**TASK GOAL:** Set down exactly the lines in the records below that run from the line with "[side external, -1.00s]" to the line with "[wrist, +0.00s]", inclusive, and nothing more.

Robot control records
* START *

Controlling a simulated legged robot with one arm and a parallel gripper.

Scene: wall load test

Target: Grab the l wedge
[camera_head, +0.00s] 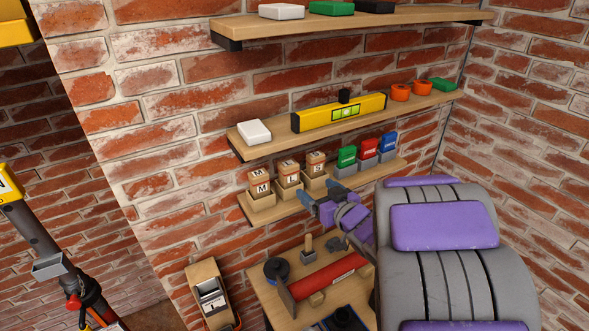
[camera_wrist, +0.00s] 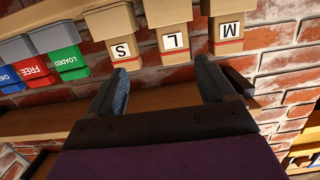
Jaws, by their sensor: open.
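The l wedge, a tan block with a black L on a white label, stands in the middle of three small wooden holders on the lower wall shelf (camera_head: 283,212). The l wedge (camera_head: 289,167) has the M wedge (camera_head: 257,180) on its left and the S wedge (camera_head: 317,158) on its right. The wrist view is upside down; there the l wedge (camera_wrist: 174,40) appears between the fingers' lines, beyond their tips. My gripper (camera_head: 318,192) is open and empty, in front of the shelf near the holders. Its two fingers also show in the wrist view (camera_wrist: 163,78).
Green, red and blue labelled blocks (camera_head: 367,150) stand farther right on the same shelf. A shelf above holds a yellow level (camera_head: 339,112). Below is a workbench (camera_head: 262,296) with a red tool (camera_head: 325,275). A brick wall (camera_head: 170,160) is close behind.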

* END *
* START *

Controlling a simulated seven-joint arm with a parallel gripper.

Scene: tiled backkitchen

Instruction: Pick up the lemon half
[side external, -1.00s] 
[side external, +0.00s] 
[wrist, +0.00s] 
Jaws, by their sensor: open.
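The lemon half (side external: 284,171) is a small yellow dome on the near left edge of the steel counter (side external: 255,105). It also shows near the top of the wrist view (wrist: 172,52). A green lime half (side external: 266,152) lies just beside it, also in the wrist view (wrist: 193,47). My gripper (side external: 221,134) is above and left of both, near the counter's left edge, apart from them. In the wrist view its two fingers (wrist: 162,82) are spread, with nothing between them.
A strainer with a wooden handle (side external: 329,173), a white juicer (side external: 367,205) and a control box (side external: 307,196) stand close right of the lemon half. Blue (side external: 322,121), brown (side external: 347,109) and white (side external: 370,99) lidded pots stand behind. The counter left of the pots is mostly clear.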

* END *

**OUTPUT BELOW:**
[side external, -1.00s] 
[side external, +0.00s] 
[wrist, +0.00s] 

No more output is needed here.